Task directions: For each line below that includes the word "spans", make a copy.

Robot action calls:
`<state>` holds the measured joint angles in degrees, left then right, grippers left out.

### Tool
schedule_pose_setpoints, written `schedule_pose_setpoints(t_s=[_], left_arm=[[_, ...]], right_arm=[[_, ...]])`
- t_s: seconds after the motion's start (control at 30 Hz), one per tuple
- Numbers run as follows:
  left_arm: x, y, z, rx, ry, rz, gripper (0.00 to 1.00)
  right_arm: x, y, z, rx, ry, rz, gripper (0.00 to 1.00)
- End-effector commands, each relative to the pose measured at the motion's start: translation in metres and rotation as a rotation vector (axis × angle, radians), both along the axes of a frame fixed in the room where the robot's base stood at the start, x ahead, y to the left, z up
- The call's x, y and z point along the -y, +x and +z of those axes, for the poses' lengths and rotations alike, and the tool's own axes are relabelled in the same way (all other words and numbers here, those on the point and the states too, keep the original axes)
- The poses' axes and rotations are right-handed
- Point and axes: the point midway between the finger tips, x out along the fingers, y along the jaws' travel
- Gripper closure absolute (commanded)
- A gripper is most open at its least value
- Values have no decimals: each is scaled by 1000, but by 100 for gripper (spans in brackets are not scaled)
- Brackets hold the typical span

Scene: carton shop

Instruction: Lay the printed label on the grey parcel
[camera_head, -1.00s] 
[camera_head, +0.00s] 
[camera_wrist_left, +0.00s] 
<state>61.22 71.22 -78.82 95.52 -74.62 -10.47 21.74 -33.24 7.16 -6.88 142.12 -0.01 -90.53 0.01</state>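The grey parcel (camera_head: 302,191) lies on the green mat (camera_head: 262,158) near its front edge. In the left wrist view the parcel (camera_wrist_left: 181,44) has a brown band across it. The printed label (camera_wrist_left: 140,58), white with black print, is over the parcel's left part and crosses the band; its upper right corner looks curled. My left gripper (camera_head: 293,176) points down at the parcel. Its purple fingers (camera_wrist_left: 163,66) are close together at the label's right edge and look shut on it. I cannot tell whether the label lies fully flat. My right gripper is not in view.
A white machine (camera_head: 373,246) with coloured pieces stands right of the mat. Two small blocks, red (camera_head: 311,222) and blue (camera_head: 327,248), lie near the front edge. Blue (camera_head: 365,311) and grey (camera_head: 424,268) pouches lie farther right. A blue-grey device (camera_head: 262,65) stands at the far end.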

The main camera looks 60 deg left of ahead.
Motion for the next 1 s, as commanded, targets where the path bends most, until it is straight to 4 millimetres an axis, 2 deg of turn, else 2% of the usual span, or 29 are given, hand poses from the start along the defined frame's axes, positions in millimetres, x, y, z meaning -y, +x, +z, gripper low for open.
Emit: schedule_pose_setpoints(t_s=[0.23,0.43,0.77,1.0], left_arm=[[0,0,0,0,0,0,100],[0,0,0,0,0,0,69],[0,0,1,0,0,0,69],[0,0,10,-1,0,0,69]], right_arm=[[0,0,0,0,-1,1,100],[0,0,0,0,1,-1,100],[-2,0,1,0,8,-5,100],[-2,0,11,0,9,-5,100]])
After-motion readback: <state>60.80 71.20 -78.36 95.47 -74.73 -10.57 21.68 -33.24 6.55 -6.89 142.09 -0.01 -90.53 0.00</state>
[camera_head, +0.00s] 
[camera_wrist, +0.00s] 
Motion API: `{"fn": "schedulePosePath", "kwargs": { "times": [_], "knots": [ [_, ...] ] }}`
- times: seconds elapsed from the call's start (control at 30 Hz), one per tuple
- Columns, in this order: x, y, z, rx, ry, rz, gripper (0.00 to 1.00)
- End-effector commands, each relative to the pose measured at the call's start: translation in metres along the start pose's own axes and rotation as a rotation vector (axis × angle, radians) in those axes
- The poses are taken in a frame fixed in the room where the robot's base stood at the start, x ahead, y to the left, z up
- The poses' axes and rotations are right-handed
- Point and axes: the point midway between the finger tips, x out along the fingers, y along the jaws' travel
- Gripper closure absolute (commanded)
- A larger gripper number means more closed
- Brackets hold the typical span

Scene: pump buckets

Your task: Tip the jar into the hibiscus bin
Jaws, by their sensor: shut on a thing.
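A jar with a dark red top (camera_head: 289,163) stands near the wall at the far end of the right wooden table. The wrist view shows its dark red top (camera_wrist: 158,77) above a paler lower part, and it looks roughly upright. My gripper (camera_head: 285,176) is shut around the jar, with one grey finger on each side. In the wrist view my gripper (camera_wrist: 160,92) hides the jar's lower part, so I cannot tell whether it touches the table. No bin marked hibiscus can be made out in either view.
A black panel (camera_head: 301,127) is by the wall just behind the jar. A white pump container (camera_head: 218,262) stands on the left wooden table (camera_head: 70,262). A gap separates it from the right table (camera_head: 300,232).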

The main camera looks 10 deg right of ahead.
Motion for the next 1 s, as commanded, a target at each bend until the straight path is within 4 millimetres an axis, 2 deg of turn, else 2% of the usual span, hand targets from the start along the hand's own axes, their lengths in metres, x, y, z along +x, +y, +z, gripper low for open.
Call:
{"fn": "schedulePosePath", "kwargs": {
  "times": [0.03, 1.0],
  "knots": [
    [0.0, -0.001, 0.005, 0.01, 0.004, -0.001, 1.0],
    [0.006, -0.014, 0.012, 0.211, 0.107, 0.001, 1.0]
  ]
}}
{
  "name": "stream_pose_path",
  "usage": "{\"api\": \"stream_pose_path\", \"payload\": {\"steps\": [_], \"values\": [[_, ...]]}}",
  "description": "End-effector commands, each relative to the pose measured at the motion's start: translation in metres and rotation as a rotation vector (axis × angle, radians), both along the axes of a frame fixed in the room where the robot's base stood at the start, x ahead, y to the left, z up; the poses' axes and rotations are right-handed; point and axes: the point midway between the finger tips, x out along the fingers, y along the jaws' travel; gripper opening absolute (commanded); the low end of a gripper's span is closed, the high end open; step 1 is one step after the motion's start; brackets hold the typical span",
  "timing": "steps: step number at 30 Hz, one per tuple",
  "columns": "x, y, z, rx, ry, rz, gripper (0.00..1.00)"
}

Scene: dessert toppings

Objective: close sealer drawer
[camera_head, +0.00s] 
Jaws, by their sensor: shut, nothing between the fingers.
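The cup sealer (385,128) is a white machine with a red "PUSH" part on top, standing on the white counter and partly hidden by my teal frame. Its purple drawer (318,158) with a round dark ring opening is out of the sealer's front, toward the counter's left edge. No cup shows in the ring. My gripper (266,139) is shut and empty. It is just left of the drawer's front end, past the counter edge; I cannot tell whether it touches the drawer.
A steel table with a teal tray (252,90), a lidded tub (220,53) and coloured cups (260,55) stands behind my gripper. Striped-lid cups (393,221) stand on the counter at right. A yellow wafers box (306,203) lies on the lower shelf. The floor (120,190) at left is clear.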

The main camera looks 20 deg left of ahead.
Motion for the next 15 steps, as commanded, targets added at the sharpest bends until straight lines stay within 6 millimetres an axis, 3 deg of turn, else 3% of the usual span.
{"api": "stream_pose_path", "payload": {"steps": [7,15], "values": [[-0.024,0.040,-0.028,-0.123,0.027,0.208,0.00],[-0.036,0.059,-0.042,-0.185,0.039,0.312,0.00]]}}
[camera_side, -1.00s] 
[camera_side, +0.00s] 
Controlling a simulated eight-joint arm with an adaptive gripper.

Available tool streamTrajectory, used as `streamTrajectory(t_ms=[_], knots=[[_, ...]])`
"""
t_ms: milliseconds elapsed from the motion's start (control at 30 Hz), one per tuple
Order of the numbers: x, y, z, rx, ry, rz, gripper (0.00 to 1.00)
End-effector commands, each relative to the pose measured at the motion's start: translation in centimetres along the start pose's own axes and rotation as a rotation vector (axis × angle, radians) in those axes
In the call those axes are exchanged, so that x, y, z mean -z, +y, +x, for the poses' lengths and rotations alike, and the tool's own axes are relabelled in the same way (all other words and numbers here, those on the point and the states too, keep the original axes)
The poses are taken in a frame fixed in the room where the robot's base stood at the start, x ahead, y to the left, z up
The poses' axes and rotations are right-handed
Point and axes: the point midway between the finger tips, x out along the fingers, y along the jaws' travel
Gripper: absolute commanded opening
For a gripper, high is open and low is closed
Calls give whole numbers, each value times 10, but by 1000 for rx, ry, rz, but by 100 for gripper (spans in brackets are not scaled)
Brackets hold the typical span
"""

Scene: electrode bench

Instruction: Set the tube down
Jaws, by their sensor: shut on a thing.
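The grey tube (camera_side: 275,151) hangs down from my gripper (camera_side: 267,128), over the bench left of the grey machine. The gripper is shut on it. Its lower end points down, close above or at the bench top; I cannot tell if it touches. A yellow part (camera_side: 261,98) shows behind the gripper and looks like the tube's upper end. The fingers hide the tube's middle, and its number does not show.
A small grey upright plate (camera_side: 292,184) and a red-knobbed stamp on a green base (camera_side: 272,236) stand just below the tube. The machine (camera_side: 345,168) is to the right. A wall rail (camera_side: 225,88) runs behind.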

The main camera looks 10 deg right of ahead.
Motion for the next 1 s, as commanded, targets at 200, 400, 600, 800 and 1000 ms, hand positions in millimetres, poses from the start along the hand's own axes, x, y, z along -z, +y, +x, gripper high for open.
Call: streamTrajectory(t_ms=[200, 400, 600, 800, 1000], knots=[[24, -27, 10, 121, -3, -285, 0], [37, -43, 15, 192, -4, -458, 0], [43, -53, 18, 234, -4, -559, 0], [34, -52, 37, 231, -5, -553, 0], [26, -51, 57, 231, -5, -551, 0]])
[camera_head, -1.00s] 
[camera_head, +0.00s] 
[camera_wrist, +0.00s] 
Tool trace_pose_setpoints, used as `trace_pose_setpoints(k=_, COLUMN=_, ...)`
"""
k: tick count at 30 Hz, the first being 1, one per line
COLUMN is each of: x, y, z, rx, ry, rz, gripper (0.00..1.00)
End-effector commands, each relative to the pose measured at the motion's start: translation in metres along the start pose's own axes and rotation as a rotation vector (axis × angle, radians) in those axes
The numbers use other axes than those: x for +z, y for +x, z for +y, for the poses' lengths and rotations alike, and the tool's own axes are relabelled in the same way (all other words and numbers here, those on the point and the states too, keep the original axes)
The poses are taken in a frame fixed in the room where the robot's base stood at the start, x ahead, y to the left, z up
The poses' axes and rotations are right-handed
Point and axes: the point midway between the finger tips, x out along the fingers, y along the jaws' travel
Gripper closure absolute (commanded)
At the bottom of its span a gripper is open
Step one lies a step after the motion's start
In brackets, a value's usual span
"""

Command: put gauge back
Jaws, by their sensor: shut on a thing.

Correct output:
- Values have no decimals: each is scaled by 1000, but by 100 for gripper (spans in brackets are not scaled)
Calls give whole numbers, each value times 10, but by 1000 for rx, ry, rz, but by 100 for gripper (spans in brackets are not scaled)

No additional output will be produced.